:: CHALLENGE ::
Don't include pictures. Quote the lines below from the first through the line that contains "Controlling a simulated".

-- begin INFORMATION SHOWN --

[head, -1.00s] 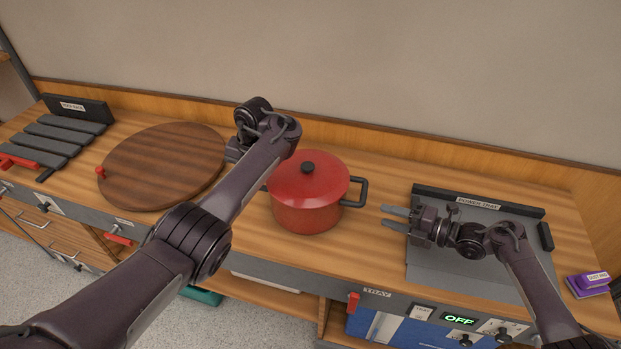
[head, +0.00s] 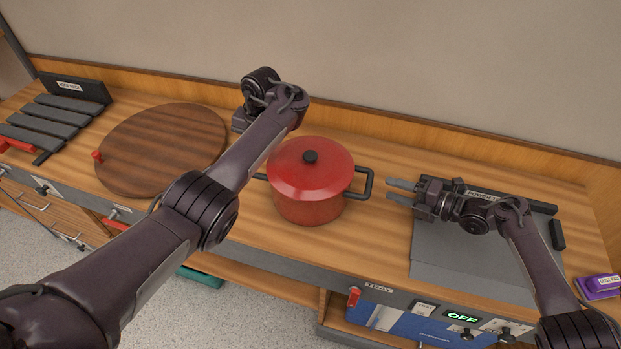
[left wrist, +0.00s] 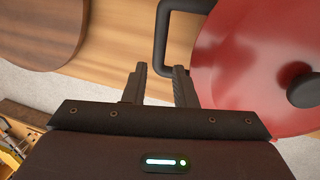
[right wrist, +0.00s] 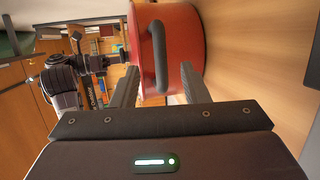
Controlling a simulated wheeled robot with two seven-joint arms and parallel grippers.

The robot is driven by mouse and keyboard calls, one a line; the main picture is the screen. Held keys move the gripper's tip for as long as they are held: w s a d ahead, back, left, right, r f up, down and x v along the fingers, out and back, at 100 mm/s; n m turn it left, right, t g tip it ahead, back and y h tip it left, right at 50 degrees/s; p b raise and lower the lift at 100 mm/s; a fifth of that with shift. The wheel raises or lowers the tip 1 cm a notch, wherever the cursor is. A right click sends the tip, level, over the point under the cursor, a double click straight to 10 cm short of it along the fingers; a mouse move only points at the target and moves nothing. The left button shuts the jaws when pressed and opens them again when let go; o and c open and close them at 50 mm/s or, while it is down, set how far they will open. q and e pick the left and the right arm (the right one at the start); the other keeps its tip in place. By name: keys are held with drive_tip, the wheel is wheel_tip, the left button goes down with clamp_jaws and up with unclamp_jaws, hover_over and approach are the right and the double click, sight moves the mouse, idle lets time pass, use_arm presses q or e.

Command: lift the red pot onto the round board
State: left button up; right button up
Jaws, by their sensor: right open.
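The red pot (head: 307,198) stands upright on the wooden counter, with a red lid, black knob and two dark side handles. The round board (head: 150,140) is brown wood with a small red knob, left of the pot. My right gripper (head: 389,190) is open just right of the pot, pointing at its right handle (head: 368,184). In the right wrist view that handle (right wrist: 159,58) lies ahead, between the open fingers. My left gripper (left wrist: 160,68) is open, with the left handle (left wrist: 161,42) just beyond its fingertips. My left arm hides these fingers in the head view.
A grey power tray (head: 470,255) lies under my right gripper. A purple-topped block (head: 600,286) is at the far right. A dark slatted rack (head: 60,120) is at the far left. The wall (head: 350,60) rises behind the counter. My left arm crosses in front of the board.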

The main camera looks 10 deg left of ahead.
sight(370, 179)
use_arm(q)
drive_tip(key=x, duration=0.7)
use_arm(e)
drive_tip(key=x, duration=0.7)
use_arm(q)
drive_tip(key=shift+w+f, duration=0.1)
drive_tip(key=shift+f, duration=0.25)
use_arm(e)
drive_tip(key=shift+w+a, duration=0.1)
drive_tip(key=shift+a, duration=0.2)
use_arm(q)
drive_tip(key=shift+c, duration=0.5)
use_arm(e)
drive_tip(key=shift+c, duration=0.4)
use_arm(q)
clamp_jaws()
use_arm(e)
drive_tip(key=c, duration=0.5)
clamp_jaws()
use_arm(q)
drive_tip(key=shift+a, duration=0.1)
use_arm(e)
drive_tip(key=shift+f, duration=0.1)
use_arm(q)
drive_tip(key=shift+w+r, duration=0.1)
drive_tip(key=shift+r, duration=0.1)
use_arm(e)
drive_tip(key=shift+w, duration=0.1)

-- end INFORMATION SHOWN --

:: EXERCISE ANSWER ::
[head, -1.00s] 
[head, +0.00s] 
[left wrist, +0.00s] 
[right wrist, +0.00s] 
Controlling a simulated wheeled robot with two seven-joint arms and parallel grippers.

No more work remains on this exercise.